start

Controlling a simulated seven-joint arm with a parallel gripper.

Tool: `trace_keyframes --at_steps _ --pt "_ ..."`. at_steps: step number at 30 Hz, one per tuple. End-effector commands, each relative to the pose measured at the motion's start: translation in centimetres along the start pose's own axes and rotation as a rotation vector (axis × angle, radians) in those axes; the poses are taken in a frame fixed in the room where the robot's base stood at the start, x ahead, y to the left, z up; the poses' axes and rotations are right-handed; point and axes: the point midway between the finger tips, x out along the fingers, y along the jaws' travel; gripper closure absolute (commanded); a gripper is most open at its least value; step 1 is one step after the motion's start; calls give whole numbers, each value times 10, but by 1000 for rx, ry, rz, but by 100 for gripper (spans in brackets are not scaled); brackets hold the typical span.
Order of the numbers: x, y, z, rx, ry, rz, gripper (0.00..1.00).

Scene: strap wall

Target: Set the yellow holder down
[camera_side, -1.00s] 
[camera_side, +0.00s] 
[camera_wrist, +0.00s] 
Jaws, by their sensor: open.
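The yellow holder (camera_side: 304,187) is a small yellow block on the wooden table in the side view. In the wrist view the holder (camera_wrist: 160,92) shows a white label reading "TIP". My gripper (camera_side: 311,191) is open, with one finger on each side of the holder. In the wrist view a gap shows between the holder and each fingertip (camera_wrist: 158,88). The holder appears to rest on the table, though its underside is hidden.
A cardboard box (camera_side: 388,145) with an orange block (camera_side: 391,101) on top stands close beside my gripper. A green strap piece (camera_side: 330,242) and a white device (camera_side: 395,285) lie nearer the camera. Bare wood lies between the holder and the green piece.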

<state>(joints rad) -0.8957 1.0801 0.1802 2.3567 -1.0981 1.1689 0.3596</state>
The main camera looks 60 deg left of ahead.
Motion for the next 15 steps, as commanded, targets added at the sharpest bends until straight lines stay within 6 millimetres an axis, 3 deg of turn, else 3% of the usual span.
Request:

end

# [Prompt]
Gather all lines with the string "ahead" from the data.

# [Written solution]
Tool: `trace_keyframes --at_steps _ --pt "_ ..."`. at_steps: step number at 30 Hz, one per tuple. End-effector commands, each relative to the pose measured at the motion's start: translation in centimetres along the start pose's own axes and rotation as a rotation vector (axis × angle, radians) in those axes; the poses are taken in a frame fixed in the room where the robot's base stood at the start, x ahead, y to the left, z up; the poses' axes and rotations are right-handed; point and axes: the point midway between the finger tips, x out along the fingers, y along the jaws' travel; gripper closure absolute (commanded); a gripper is most open at its least value; step 1 is one step after the motion's start; calls give whole numbers, each value times 10, but by 1000 for rx, ry, rz, but by 100 for gripper (spans in brackets are not scaled); brackets hold the typical span.
The main camera looks 60 deg left of ahead.

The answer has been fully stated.